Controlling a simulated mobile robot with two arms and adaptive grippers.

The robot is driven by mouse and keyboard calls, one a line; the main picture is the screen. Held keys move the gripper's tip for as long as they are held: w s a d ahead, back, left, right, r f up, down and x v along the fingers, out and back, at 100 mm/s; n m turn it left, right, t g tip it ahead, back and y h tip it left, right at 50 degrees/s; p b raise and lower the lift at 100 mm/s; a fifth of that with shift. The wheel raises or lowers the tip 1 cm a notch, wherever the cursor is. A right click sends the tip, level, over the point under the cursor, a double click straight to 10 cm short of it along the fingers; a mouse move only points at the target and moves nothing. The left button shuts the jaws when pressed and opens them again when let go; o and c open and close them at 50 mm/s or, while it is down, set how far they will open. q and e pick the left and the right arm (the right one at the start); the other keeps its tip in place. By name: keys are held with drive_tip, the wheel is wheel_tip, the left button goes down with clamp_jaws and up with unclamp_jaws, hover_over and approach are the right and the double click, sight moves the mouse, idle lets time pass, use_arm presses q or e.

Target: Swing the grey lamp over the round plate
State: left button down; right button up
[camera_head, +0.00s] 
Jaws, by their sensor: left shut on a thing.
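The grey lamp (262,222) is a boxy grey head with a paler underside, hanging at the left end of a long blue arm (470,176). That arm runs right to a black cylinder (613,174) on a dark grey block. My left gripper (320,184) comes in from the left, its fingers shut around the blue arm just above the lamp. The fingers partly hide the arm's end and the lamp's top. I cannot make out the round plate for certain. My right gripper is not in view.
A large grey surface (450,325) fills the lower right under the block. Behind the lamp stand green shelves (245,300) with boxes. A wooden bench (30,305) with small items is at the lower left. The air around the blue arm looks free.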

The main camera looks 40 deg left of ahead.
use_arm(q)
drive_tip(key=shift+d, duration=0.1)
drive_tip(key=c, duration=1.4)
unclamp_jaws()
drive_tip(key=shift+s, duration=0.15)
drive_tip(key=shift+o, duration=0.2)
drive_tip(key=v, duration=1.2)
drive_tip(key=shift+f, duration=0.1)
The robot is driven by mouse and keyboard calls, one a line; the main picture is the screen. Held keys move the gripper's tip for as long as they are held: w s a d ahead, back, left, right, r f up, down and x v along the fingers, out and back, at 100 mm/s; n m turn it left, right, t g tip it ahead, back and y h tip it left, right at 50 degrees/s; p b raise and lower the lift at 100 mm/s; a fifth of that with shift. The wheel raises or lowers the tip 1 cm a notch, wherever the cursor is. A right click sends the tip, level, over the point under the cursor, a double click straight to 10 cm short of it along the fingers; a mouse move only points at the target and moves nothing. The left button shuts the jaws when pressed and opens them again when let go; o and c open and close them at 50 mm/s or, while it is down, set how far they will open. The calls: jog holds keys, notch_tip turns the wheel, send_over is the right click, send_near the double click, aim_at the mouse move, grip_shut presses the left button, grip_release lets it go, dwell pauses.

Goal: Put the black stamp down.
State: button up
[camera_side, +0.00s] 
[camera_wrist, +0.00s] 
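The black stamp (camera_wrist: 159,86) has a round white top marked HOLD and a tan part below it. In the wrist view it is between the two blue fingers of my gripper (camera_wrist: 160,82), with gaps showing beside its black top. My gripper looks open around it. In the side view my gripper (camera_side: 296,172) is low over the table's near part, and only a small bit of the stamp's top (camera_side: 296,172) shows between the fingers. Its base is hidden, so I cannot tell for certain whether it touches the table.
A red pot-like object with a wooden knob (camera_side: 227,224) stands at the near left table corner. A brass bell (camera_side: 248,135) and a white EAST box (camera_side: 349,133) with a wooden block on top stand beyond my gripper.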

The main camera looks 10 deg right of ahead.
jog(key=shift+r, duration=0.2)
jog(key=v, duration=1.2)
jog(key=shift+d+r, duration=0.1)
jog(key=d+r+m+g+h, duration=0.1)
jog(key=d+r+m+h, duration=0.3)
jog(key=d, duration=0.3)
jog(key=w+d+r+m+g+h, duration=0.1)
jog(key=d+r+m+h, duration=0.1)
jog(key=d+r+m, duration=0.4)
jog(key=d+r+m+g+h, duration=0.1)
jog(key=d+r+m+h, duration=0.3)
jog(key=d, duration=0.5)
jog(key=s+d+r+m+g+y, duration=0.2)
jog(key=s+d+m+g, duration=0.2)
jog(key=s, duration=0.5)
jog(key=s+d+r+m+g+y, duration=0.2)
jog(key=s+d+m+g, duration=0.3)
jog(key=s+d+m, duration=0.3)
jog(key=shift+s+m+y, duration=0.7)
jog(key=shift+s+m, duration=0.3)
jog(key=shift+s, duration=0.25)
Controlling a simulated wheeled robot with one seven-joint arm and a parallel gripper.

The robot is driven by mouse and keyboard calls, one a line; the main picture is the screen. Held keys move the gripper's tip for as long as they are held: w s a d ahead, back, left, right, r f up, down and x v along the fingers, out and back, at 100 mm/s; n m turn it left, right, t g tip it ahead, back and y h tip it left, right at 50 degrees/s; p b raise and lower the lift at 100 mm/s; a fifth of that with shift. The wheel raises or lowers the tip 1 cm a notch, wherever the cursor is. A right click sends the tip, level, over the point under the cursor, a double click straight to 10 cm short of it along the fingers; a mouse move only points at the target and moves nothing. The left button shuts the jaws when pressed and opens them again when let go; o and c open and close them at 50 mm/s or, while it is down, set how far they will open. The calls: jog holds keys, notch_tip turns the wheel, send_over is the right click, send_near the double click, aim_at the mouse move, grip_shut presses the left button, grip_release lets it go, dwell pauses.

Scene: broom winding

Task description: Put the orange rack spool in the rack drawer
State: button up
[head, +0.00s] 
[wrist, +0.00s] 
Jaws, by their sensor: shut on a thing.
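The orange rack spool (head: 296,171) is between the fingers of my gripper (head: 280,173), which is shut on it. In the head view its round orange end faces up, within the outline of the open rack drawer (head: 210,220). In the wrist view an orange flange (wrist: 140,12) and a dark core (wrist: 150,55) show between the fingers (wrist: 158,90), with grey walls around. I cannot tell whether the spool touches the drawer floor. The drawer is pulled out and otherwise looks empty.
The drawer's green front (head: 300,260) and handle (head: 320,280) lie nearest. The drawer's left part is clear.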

▸ Task requirements: Output the entries exactly.

▸ Solution below:
Controlling a simulated mobile robot with two arms and adaptive grippers.

The robot is driven by mouse and keyboard calls, one a line; the main picture is the screen. Held keys move the gripper's tip for as long as they are held: w s a d ahead, back, left, right, r f up, down and x v along the fingers, out and back, at 100 mm/s; n m turn it left, right, t g tip it ahead, back and y h tip it left, right at 50 degrees/s; p b raise and lower the lift at 100 mm/s; a fifth of that with shift. The wheel raises or lowers the tip 1 cm a notch, wherever the cursor is. A right click sends the tip, level, over the point under the cursor, a double click straight to 10 cm short of it along the fingers; a mouse move only points at the target and moves nothing. The left button shuts the jaws when pressed and opens them again when let go; o and c open and close them at 50 mm/s or, while it is down, set how far they will open. q and e pick the left and the right arm (the right one at the start); the other keeps its tip in place. By name: keys are held with drive_tip, the wheel is wheel_tip, the left button goes down with clamp_jaws and up with unclamp_jaws, hover_over and approach are the right and the double click, sight moves the mouse, idle lets time pass, use_arm presses q or e.

Target: Swing the grey lamp over the round plate
State: left button down; right button up
[camera_head, +0.00s] 
Jaws, by their sensor: left shut on a thing.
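The grey lamp (262,222) is a boxy grey head with a paler underside, hanging at the left end of a long blue arm (470,176). That arm runs right to a black cylinder (613,174) on a dark grey block. My left gripper (320,184) comes in from the left, its fingers shut around the blue arm just above the lamp. The fingers partly hide the arm's end and the lamp's top. I cannot make out the round plate for certain. My right gripper is not in view.
A large grey surface (450,325) fills the lower right under the block. Behind the lamp stand green shelves (245,300) with boxes. A wooden bench (30,305) with small items is at the lower left. The air around the blue arm looks free.

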The main camera looks 40 deg left of ahead.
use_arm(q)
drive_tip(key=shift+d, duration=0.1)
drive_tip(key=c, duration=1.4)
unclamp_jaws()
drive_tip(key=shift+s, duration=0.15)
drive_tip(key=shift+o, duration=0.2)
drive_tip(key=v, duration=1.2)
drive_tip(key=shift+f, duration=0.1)
The robot is driven by mouse and keyboard calls, one a line; the main picture is the screen. Held keys move the gripper's tip for as long as they are held: w s a d ahead, back, left, right, r f up, down and x v along the fingers, out and back, at 100 mm/s; n m turn it left, right, t g tip it ahead, back and y h tip it left, right at 50 degrees/s; p b raise and lower the lift at 100 mm/s; a fifth of that with shift. The wheel raises or lowers the tip 1 cm a notch, wherever the cursor is. A right click sends the tip, level, over the point under the cursor, a double click straight to 10 cm short of it along the fingers; a mouse move only points at the target and moves nothing. The left button shuts the jaws when pressed and opens them again when let go; o and c open and close them at 50 mm/s or, while it is down, set how far they will open. The calls: jog holds keys, notch_tip turns the wheel, send_over is the right click, send_near the double click, aim_at the mouse move, grip_shut presses the left button, grip_release lets it go, dwell pauses.

Goal: Put the black stamp down.
State: button up
[camera_side, +0.00s] 
[camera_wrist, +0.00s] 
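The black stamp (camera_wrist: 159,86) has a round white top marked HOLD and a tan part below it. In the wrist view it is between the two blue fingers of my gripper (camera_wrist: 160,82), with gaps showing beside its black top. My gripper looks open around it. In the side view my gripper (camera_side: 296,172) is low over the table's near part, and only a small bit of the stamp's top (camera_side: 296,172) shows between the fingers. Its base is hidden, so I cannot tell for certain whether it touches the table.
A red pot-like object with a wooden knob (camera_side: 227,224) stands at the near left table corner. A brass bell (camera_side: 248,135) and a white EAST box (camera_side: 349,133) with a wooden block on top stand beyond my gripper.

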The main camera looks 10 deg right of ahead.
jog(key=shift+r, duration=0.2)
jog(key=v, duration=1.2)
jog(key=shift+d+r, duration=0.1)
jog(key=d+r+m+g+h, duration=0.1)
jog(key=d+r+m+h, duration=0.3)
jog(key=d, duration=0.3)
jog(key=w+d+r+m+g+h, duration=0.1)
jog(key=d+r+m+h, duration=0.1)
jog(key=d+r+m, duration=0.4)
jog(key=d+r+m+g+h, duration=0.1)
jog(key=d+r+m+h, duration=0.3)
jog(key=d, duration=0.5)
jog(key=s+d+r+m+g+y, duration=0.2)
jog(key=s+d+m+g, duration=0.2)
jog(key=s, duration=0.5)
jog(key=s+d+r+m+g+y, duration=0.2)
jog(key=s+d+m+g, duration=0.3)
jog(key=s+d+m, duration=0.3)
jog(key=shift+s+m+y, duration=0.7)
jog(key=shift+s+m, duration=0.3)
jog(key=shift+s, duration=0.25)
Controlling a simulated wheeled robot with one seven-joint arm and a parallel gripper.

The robot is driven by mouse and keyboard calls, one a line; the main picture is the screen. Held keys move the gripper's tip for as long as they are held: w s a d ahead, back, left, right, r f up, down and x v along the fingers, out and back, at 100 mm/s; n m turn it left, right, t g tip it ahead, back and y h tip it left, right at 50 degrees/s; p b raise and lower the lift at 100 mm/s; a fifth of that with shift. The wheel raises or lowers the tip 1 cm a notch, wherever the cursor is. A right click sends the tip, level, over the point under the cursor, a double click straight to 10 cm short of it along the fingers; a mouse move only points at the target and moves nothing. The left button shuts the jaws when pressed and opens them again when let go; o and c open and close them at 50 mm/s or, while it is down, set how far they will open. The calls: jog holds keys, notch_tip turns the wheel, send_over is the right click, send_near the double click, aim_at the mouse move, grip_shut presses the left button, grip_release lets it go, dwell pauses.

Scene: broom winding

Task description: Put the orange rack spool in the rack drawer
State: button up
[head, +0.00s] 
[wrist, +0.00s] 
Jaws, by their sensor: shut on a thing.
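The orange rack spool (head: 296,171) is between the fingers of my gripper (head: 280,173), which is shut on it. In the head view its round orange end faces up, within the outline of the open rack drawer (head: 210,220). In the wrist view an orange flange (wrist: 140,12) and a dark core (wrist: 150,55) show between the fingers (wrist: 158,90), with grey walls around. I cannot tell whether the spool touches the drawer floor. The drawer is pulled out and otherwise looks empty.
The drawer's green front (head: 300,260) and handle (head: 320,280) lie nearest. The drawer's left part is clear.

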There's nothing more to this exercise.